Referring to FIG. 14, a well testing tool is illustrated including, for purposes of this discussion, two valves, and a well tool control system connected to each valve.

In FIG. 14a, a top part of the well testing tool is illustrated and includes a threaded portion for connection to the tubing string disposed in the borehole.

In FIG. 14b, a first valve (valve 1) 14 is illustrated, this valve representing the reversing valve 14 shown in FIGS. 9 and 10. The valve 14 includes circulating ports 102 which open or close depending upon the position of mandrel 24 in the tool. If mandrel 24 is moved upwardly in the figure, ports 102 close, whereas if mandrel 24 moves downwardly, ports 102 open. Mandrel 24 moves up and down depending upon the pressure of fluid on the top and bottom surface of the piston 26 portion of the mandrel 24. Fluid is conducted to the top surface of piston 26 via cylinder region 36, port 122, and oil passage 37. Oil passage 37 is connected to pilot valves 50 and 68 via lines 38, 51, and 82 of well tool control system 14a of FIG. 10. Fluid is conducted to the bottom surface of piston 26 via another oil passage 125. The other oil passage 125 conducts fluid under pressure to the bottom surface of piston 26 and represents spring 32 shown in FIG. 10. The bias force of spring 32 in FIG. 10 provides the same pressure to the bottom surface of piston 26 as does the pressure of the fluid in oil passage 125 in FIG. 14b.

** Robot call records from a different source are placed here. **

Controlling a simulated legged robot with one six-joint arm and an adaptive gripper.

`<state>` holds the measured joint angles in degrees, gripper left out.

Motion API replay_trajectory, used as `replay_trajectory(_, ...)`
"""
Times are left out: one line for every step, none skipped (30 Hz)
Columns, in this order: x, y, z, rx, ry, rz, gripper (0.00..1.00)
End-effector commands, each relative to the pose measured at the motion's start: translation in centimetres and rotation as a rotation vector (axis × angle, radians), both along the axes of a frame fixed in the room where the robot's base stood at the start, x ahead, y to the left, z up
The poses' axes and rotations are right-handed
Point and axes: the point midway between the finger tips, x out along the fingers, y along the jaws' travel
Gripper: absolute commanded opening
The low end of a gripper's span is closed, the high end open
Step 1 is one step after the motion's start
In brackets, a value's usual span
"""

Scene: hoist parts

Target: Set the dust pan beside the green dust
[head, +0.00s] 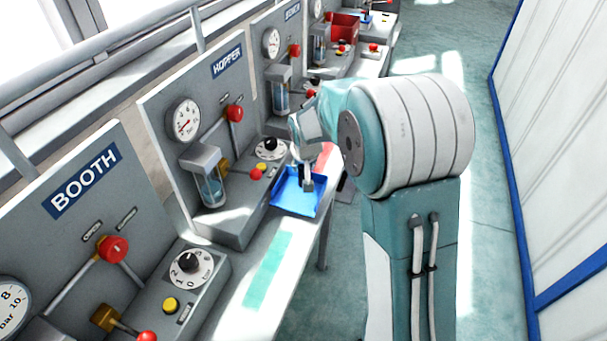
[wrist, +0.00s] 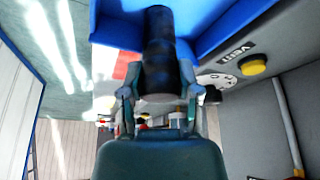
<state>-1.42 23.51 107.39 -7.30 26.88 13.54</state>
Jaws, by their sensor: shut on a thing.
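My gripper (head: 306,172) is shut on the dark handle of the blue dust pan (head: 292,200). The pan is a shallow tray over the grey bench ledge, in front of the HOPPER panel. I cannot tell if it touches the ledge. In the wrist view the black handle stands between the fingers of my gripper (wrist: 160,92), with the blue pan (wrist: 215,22) behind it at the top. A flat green patch (head: 268,270), which looks like the green dust, lies on the ledge nearer the camera, just apart from the pan.
A red patch (head: 325,158) lies on the ledge beyond the pan. The HOPPER panel (head: 225,110) and BOOTH panel (head: 85,215) stand along the left, with gauges, levers and dials. A red bin (head: 344,27) sits far back. Open floor lies right, up to a blue-framed white wall.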

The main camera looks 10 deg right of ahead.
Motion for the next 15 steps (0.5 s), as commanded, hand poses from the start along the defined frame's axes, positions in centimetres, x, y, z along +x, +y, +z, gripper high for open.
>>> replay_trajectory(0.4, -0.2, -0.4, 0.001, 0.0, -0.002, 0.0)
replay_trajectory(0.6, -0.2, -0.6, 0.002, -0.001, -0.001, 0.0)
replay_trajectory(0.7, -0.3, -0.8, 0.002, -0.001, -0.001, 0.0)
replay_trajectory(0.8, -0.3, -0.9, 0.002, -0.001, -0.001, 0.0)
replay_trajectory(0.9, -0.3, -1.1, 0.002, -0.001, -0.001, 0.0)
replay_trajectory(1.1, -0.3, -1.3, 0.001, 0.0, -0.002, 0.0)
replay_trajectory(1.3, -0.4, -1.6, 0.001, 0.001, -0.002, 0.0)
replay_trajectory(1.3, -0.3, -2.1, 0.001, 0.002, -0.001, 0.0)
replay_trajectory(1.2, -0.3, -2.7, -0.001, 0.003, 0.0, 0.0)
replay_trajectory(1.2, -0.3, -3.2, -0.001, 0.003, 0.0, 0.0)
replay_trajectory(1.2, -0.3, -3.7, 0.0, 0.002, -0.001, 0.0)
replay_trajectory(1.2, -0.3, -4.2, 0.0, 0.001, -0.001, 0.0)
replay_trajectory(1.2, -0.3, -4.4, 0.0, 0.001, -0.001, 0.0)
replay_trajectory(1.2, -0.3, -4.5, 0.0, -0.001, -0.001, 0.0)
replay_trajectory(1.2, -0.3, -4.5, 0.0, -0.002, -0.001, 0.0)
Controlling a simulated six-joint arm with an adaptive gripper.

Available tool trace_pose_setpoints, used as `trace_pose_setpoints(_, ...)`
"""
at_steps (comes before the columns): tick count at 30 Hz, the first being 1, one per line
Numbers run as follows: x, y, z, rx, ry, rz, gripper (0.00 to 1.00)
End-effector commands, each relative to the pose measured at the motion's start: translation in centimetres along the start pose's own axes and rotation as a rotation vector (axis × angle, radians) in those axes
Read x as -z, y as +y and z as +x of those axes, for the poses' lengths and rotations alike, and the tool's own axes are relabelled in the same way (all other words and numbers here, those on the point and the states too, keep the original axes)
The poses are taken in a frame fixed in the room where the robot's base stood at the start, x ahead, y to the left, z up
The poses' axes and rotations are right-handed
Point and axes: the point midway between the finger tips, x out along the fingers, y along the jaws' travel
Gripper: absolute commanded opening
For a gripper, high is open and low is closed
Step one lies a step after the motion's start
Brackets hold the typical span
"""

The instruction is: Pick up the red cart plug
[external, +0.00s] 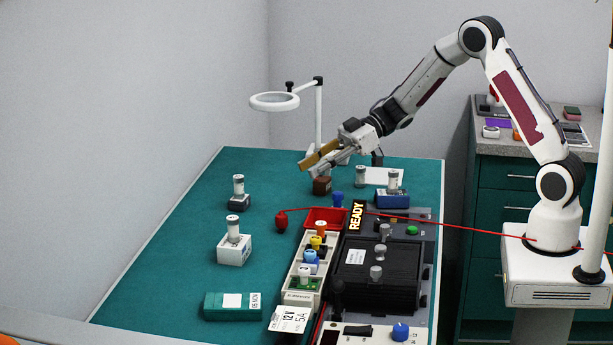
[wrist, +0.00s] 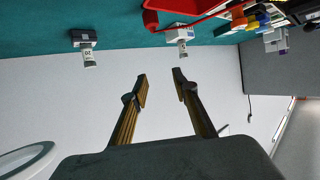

In operation, referring to FIG. 14b, when fluid under pressure is provided to the top surface of piston 26 via cylinder region 36, port 122, and oil passage 37, from well tool control system 14a shown in FIG. 10, such pressure is greater than the pressure provided to the bottom surface of piston 26 via oil passage 125; therefore, piston 26 moves downwardly in FIG. 14b, causing mandrel 24 to move out from between circulating ports 102, opening said ports. Fluid under pressure is provided to the top surface of piston 26 via cylinder region 36, port 122, and oil passage 37 in the following manner: an operator at the well surface transmits an input stimulus into the borehole, such as a pressure signal as shown in FIG. 13a; command sensor 95 detects the input stimulus, and command receiver board 92 converts the stimulus into a signal recognizable by the microprocessor in the controller board 93 as uniquely associated with valve 14 of FIG. 14b; controller board 93, via solenoid driver board 94, energizes solenoid sets SV1 and SV2 of the well tool control system 14a in FIG. 10 in a first predetermined manner as described in PART A of this specification thereby permitting oil in the hydro chamber 42 of FIG. 10 to be transmitted to the top surface of piston 26 in FIG. 14b. When solenoid sets SV1 and SV2 of the well tool control system 14a in FIG. 10 are energized in a second predetermined manner as set forth in PART A of this specification in response to another input stimulus transmitted into the borehole by an operator, the oil above piston 26 in FIG. 14b is permitted to drain to dump chamber 57 of FIG. 10.

In FIG. 14c, a second valve (valve 2) 20 is illustrated, this valve representing the test valve 20 shown in FIGS. 9 and 11. The valve 20 includes ball valve 228 which opens or closes depending upon the position of mandrel 24 in the tool of FIG. 14c. If mandrel 24 is moved upwardly in the figure, ball valve 228 opens, whereas if mandrel 24 moves downwardly, ball valve 228 closes (see the description in this specification associated with FIG. 8 of the drawings). Mandrel 24 moves up and down depending upon the pressure of fluid on the top and bottom surface of the piston 26 portion of the mandrel 24. Fluid is conducted to the top surface of piston 26 via cylinder region 36, port 122, and oil passage 37. Oil passage 37 is connected to pilot valves 50 and 68 via lines 38, 51, and 82 of well tool control system 20a of FIG. 11. Fluid is conducted to the bottom surface of piston 26 via another oil passage 125. The other oil passage 125 conducts fluid under pressure to the bottom surface of piston 26 and represents spring 32 shown in FIG. 11. The bias force of spring 32 in FIG. 11 provides the same pressure to the bottom surface of piston 26 as does the pressure of the fluid in oil passage 125 in FIG. 14c.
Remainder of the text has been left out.